In our sessions, when I normally might ask for a “Sense Motive” or “Insight” check, the DM simply said “Give me a Wisdom check.” If something involved sneaking around or crafting highly technical gear-work devices, we went to Dexterity. (My character’s background includes training under gnomes to craft intricate mechanical crap.) The old terms and names of skills are a helpful jargon for players to express what exactly they’re trying to do, and for DMs to determine which ability to use.
It was a bit frustrating to see what happened when I didn’t have a bonus for a given check. At one point I rolled a 14, which was under the moderate DC 15 challenge. That implies that 75% of the time, the character would fail at any task related to that ability. The DM and I chatted about how skill checks are meant to be difficult, and no one is supposed to win all the time or else what’s the point? Also, I recognized that a party of one is going to bring inherent weaknesses.
Plus there was the quote at the top of the page, for when I rolled a 20 followed by a 19 at the beginning of the night, for checks with no inherent character bonuses. So it’s not impossible to “win.”
In order to succeed as a party, the group of players might want to take some time prior to character creation to figure out which character will have which strengths. Then again, that can create unique challenges and opportunities for creative solutions to problems.
But perhaps it takes away some of the skill tunnel vision players get in 4E:
“I want to use Diplomacy to negotiate the harsh terrain and survive the bitter winter in the mountains.”
“You can’t use Diplomacy that way.”
“Uh… how about History? Or can I get an Insight check on the storm?”
Lore Have Mercy
Though skills are gone, characters now have Lore to cover areas of specialized knowledge. Any Intelligence check for an area in which the character possesses lore will net a +10 bonus. The types of Lore are broken into:
I won’t go into exactly what’s covered by each, for space and time considerations. The guidelines describe specific examples, like Military might cover fortifications or tactics, and Natural might involve the flora and fauna of a region or the usual weather cycles in an area. But you can imagine the +10 bonus makes it a player’s priority to figure out how to fit the square peg of their available lore into the circular hole of a given challenge.
How this played out:
When a situation called for making a decision or choosing a course of action, I often sought to use Lore to aid me in picking a right path. For example, my character found himself pressed for time and in need of supplies and assistance in order to (hopefully) construct a number of devices for a buyer. I was able to use Trade Lore while looking through merchant’s wares in the market to find what my character deemed a competent craftsman. And I used Cultural Lore to get a good idea on how auctions of large shipment of goods were conducted, so that I could avoid a time-consuming and more expensive process. My character was able to skip some layers of market bureaucracy and go straight to the source of supplies to haggle.
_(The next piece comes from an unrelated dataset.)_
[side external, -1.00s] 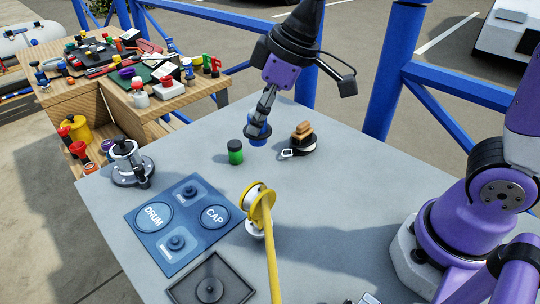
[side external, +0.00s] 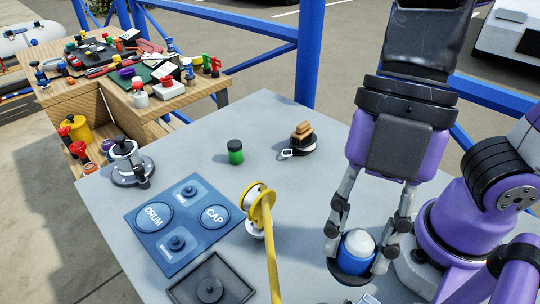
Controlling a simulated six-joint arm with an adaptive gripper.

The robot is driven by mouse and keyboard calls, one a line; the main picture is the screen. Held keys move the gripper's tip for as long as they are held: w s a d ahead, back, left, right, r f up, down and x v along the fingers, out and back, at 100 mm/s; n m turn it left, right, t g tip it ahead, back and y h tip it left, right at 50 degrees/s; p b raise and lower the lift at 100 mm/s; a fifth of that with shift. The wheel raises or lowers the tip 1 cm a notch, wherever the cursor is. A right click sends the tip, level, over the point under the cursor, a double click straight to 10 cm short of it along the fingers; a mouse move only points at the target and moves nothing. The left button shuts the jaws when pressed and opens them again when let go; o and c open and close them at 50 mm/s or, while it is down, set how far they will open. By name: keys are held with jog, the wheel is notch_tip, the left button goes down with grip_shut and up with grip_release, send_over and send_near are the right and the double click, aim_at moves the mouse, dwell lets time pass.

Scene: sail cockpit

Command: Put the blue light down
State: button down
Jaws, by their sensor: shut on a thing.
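The blue light (side external: 356,253) has a blue body with a white dome on top. It is between the fingers of my gripper (side external: 361,250), at the lower right of the side external view. My gripper is shut on it and points down, with a finger on each side. The light looks upright. A dark round shape shows under it, and I cannot tell whether the light touches the table (side external: 330,185).
A blue mat (side external: 205,247) marked DRUM and CAP, a black tray (side external: 238,288), a yellow-handled tool (side external: 262,222), a green jar (side external: 235,153), a black block holder (side external: 302,143) and a metal winch (side external: 130,165) are on the table. The table's middle right is clear.

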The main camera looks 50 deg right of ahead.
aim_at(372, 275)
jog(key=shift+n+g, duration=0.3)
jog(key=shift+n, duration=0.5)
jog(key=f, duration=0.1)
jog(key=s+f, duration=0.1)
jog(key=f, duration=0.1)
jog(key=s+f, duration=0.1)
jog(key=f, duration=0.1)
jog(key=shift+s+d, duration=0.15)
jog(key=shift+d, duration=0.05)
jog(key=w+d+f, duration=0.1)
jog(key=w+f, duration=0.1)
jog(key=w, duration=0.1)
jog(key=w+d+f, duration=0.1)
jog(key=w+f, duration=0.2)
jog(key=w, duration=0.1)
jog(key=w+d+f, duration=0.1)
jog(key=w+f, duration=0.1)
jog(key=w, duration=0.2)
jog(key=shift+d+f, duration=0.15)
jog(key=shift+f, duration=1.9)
Still, the uses for lore appear fairly narrow. Hopefully that plus the shift away from lengthy skill challenges will keep lore from falling into the tunnel vision trap of highly trained skills. Clear communication between player(s) and DM will help.
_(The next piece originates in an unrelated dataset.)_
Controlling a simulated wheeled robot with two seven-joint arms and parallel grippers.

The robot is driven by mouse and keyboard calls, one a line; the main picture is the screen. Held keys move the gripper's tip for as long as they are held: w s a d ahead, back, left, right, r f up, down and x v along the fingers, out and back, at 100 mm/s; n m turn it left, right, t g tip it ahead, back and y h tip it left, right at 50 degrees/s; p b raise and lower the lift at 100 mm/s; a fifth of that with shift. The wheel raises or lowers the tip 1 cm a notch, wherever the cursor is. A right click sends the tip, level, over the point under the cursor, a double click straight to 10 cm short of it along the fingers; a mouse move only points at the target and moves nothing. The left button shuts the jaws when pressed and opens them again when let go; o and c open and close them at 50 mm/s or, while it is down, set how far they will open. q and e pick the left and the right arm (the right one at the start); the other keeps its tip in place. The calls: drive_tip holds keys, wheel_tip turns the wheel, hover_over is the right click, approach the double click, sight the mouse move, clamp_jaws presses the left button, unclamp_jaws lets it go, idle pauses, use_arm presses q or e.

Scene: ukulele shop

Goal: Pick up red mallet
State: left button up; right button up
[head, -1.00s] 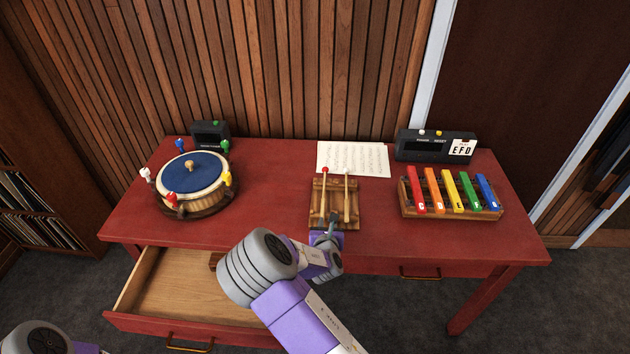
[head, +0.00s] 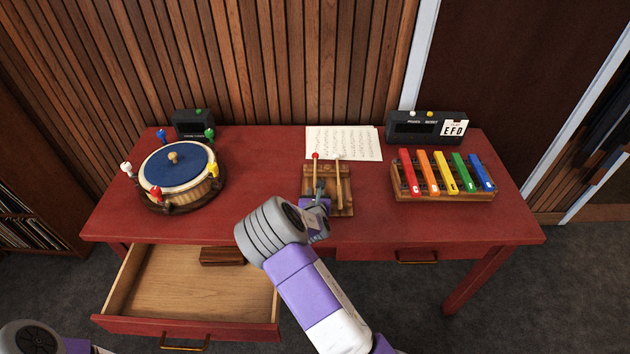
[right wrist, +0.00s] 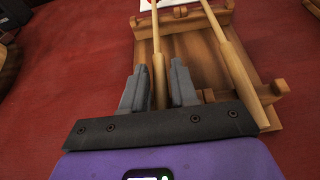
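The red mallet (head: 314,166) has a small red head and a pale wooden handle. It lies on the left side of a wooden rack (head: 346,207), beside a second mallet (head: 339,176) with a pale head. My right gripper (head: 319,187) is over the near end of the rack. In the right wrist view its two grey fingers (right wrist: 160,88) are open, one on each side of the red mallet's handle (right wrist: 159,72), with gaps visible. The mallet's red head is only partly seen at that view's top edge. My left gripper is out of view; only part of my left arm shows at lower left.
The rack stands on a red desk (head: 255,190). A blue-topped drum (head: 178,168) is at left, a coloured xylophone (head: 443,178) at right, and sheet music (head: 343,143) behind. An open drawer (head: 180,285) juts out at front left, holding a brown wooden block (head: 222,257).

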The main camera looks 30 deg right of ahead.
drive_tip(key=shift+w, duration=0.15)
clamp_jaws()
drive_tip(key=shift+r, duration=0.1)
I see some interesting qualities to the system, and I did find myself having to rely more on imagination to describe intended action instead of the crutch of “I do a (fill in the blank skill) check.”
I look forward to seeing more of it. Sadly, my character was in a bit of a pickle at the end of the last session. That will be my next post, but as a spoiler, here’s this quote from my DM:
“Oh man. Well… that will be interesting.” (sigh) “I made it clear – so very clear – that this was a lawful city.”